Employees at McDonald’s are taking a stand against bullying, poverty pay and zero-hours contracts writes Max S
Workers at two McDonald’s outlets in Cambridge and Crayford have voted overwhelmingly in favour of taking industrial action for the first time in the history of McDonald’s in the UK. The workers are members of the Bakers’, Food and Allied Workers Union (BFAWU).
Workers are demanding a wage of £10 an hour and an end to zero-hours contracts, as well as the company’s recognition of BFAWU. McDonald’s restaurant staff currently work on zero-hours contracts and, if they are aged 25 or above, are paid £7.50 an hour, National Minimum Wage. The Living Wage – the minimum level of pay at which workers can typically lead a decent and secure life – is estimated at £9.75 in London and £8.45 elsewhere in the country.
Despite claiming earlier in the year that it would offer its employees the chance to transition to guaranteed-hours contracts, McDonald’s continues to employ 80,000 people on zero-hours contracts, making it one of the largest users of such contracts in the UK. Union sources say that workers at Cambridge and Crayford have recently faced drastic cuts in their hours, resulting in some employees being evicted from their homes.
Company whistle-blowers have also said that bullying and intimidation are rife at McDonald’s, and that workers are widely pressured not to join unions.
The news comes following years of campaigning from groups such as Fast Food Rights and the Scottish Trades Union Congress initiative Better Than Zero, which have drawn attention to widespread poverty pay and exploitative employment practices across the fast food sector.

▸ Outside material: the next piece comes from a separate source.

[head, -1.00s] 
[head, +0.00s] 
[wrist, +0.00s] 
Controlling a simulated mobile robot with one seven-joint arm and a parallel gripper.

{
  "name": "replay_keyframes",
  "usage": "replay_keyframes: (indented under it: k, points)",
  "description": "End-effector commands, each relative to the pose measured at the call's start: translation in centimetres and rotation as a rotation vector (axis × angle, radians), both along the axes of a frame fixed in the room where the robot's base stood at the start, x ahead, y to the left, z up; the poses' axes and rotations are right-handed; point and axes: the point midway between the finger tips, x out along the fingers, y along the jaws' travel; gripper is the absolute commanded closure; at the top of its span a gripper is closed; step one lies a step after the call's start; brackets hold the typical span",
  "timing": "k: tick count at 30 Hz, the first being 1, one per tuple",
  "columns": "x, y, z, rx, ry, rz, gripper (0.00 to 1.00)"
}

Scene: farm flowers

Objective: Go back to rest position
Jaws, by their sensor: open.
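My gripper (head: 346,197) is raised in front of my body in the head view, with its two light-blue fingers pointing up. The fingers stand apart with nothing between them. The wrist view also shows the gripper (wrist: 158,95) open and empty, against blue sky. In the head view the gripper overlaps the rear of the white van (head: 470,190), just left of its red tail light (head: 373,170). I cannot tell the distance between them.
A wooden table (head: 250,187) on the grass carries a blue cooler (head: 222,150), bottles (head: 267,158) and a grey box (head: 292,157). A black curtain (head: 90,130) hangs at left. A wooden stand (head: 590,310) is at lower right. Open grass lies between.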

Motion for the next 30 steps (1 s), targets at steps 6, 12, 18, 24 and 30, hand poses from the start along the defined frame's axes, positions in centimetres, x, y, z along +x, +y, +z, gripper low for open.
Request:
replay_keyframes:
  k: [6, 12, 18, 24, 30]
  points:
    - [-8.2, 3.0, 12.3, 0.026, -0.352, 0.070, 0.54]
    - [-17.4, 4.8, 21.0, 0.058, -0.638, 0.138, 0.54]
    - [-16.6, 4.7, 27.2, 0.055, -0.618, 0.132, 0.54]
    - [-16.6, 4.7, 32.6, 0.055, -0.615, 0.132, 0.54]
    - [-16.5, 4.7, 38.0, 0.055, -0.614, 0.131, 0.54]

Various Labour MPs have also butted heads with the company over its employment practices, including party leader Jeremy Corbyn, who was attacked by several Blairite MPs last year for denying McDonald’s a stall at Labour Party Conference. Corbyn has already signalled his full support for the strikers, and has reconfirmed his commitment to a £10 minimum wage.
The McDonald’s strike effort has drawn inspiration from the US-based Fight for $15 movement, which demands a wage of $15 per hour for fast food workers. Capturing the public imagination, the campaign received backing from the popular presidential campaign of Bernie Sanders – who, in a stance mirroring Corbyn’s approach in Britain, pledged to increase the federal hourly minimum wage to $15. Fight for $15’s coordinators say that the campaign’s efforts have won wage increases for 22 million workers, 10 million of whom have received or been promised a wage of $15 per hour. Nationwide days of action have brought out tens of thousands of fast food workers on strike and inspired similar events in the UK and around the world.